用于在Python中读取意大利文本的编码?

时间:2013-04-04 23:35:38

标签: python visual-studio-2010 encoding

我正在使用Python Tools for Visual Studio并阅读一些用意大利语编写的文件。尝试iso-8859-1,iso-8859-2,utf-8,utf-8-sig。 Notepad ++将文件打开为UTF-8,不含BOM。

content = fp.read()
words = content.decode("utf-8-sig").lower().split()
for w in words:
    p=''
    cur.execute('SELECT word FROM  multiwordnet.italian_lemma l, multiwordnet.italian_synset s where l.id = s.id and l.lemma="%s"' % w) 
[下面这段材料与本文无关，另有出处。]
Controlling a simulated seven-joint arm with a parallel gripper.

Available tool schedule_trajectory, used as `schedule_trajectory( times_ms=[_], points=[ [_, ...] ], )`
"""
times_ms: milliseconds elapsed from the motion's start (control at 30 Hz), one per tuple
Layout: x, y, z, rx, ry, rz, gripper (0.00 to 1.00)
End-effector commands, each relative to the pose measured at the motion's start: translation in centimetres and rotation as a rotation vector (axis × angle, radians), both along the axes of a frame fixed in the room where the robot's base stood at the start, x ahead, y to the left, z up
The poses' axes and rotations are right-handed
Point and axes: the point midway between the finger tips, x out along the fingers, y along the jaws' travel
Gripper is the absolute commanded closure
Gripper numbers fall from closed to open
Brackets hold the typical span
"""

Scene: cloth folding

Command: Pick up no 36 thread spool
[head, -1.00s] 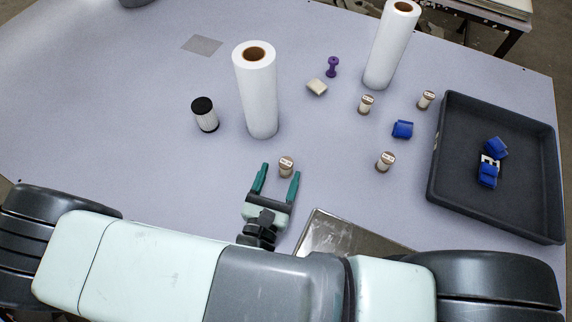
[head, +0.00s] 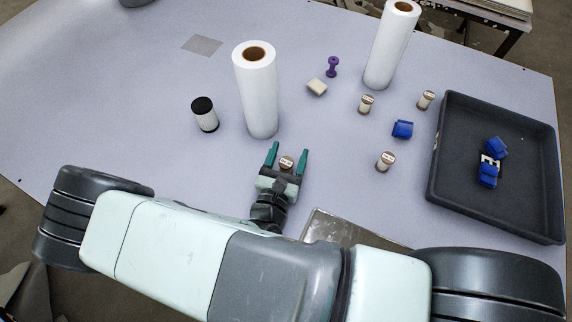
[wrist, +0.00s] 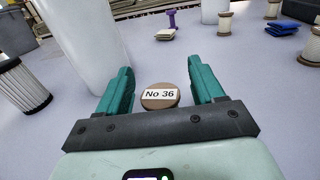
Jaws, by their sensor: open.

导致崩溃的字符串为C'è。 (读作"c\'\xe3\xa8"

使用chardet无济于事

Traceback (most recent call last):
File "C:\Users\Tathagata\Documents\Visual Studio 2012\Projects\PythonApplicati
on4\PythonApplication4\PythonApplication4.py", line 344, in <module>
createSynsetDict()
File "C:\Users\Tathagata\Documents\Visual Studio 2012\Projects\PythonApplicati
on4\PythonApplication4\PythonApplication4.py", line 294, in createSynsetDict
cur.execute('SELECT word FROM  multiwordnet.italian_lemma l, multiwordnet.it
alian_synset s where l.id = s.id and l.lemma="%s"' % w)
File "C:\Python27\lib\site-packages\pymysql\cursors.py", line 117, in execute
self.errorhandler(self, exc, value)
File "C:\Python27\lib\site-packages\pymysql\connections.py", line 187, in defa
ulterrorhandler
raise Error(errorclass, errorvalue)
Error: (<type 'exceptions.UnicodeEncodeError'>, UnicodeEncodeError('ascii', u's\
x00\x00\x00\x03SELECT word FROM  multiwordnet.italian_lemma l, multiwordnet.ital 
ian_synset s where l.id = s.id and l.lemma="c\'\xe3\xa8"', 116, 118, 'ordinal no
t in range(128)'))

1 个答案:

答案 0 :(得分:1)

假设数据库的绑定变量样式为format ...

content = fp.read()
words = content.decode("utf-8-sig").lower().split()
for w in words:
    p=''
    cur.execute('SELECT word FROM ' +
                'multiwordnet.italian_lemma l, ' +
                'multiwordnet.italian_synset s ' +
                'where l.id = s.id and l.lemma=%s', w)

请注意,我们没有在SQL字符串和传入的变量之间使用%运算符,并且我们没有在%s周围添加内部引号;相反,%s是一个占位符,用于标识SQL应该替换的位置,并且我们将要替换该占位符的值作为单独的参数传递。遵循这种做法不仅可以防止您需要处理编码问题(如果您的参数作为Python Unicode字符串传递,数据库绑定负责从那里获取),还可以防止SQL injection安全漏洞。

Python的其他数据库库可能使用不同的占位符样式;阅读文档或检查模块级paramstyle常量。 (对于qmark,您的占位符应为​​?;对于numeric,对于第一个参数,它应为冒号前缀数字:1,第二个参数应为:2,等)